■ **Exercise**
Verbatim output of all the material below is required.

■ **Recorded data**
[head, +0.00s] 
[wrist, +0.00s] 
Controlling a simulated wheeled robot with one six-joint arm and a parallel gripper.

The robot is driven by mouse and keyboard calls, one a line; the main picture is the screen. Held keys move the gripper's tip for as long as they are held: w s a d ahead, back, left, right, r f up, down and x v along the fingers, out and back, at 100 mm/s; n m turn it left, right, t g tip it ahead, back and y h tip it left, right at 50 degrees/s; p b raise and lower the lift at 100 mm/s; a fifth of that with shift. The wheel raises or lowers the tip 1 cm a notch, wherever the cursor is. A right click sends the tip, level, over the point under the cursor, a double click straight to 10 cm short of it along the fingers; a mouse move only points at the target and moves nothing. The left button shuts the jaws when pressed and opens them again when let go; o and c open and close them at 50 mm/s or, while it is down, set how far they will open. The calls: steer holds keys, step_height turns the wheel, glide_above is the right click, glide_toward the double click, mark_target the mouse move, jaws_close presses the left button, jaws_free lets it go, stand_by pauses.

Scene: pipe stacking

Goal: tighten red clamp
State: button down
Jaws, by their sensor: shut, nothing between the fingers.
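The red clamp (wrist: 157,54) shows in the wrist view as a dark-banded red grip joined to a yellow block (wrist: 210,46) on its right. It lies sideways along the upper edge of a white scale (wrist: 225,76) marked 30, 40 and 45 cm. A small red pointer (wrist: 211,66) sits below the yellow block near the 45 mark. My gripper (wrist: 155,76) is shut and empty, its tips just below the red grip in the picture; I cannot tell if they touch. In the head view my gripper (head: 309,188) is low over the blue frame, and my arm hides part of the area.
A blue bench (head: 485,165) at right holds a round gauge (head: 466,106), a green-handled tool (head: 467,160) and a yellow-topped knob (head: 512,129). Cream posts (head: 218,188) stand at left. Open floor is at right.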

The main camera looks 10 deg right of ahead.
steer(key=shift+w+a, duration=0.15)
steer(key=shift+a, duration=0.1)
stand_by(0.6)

■ **Task output**
[head, +0.00s] 
[wrist, +0.00s] 
Controlling a simulated wheeled robot with one six-joint arm and a parallel gripper.

The robot is driven by mouse and keyboard calls, one a line; the main picture is the screen. Held keys move the gripper's tip for as long as they are held: w s a d ahead, back, left, right, r f up, down and x v along the fingers, out and back, at 100 mm/s; n m turn it left, right, t g tip it ahead, back and y h tip it left, right at 50 degrees/s; p b raise and lower the lift at 100 mm/s; a fifth of that with shift. The wheel raises or lowers the tip 1 cm a notch, wherever the cursor is. A right click sends the tip, level, over the point under the cursor, a double click straight to 10 cm short of it along the fingers; a mouse move only points at the target and moves nothing. The left button shuts the jaws when pressed and opens them again when let go; o and c open and close them at 50 mm/s or, while it is down, set how far they will open. The calls: steer holds keys, step_height turns the wheel, glide_above is the right click, glide_toward the double click, mark_target the mouse move, jaws_close presses the left button, jaws_free lets it go, stand_by pauses.

Scene: pipe stacking

Goal: tighten red clamp
State: button down
Jaws, by their sensor: shut, nothing between the fingers.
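The red clamp (wrist: 157,54) shows in the wrist view as a dark-banded red grip joined to a yellow block (wrist: 210,46) on its right. It lies sideways along the upper edge of a white scale (wrist: 225,76) marked 30, 40 and 45 cm. A small red pointer (wrist: 211,66) sits below the yellow block near the 45 mark. My gripper (wrist: 155,76) is shut and empty, its tips just below the red grip in the picture; I cannot tell if they touch. In the head view my gripper (head: 309,188) is low over the blue frame, and my arm hides part of the area.
A blue bench (head: 485,165) at right holds a round gauge (head: 466,106), a green-handled tool (head: 467,160) and a yellow-topped knob (head: 512,129). Cream posts (head: 218,188) stand at left. Open floor is at right.

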The main camera looks 10 deg right of ahead.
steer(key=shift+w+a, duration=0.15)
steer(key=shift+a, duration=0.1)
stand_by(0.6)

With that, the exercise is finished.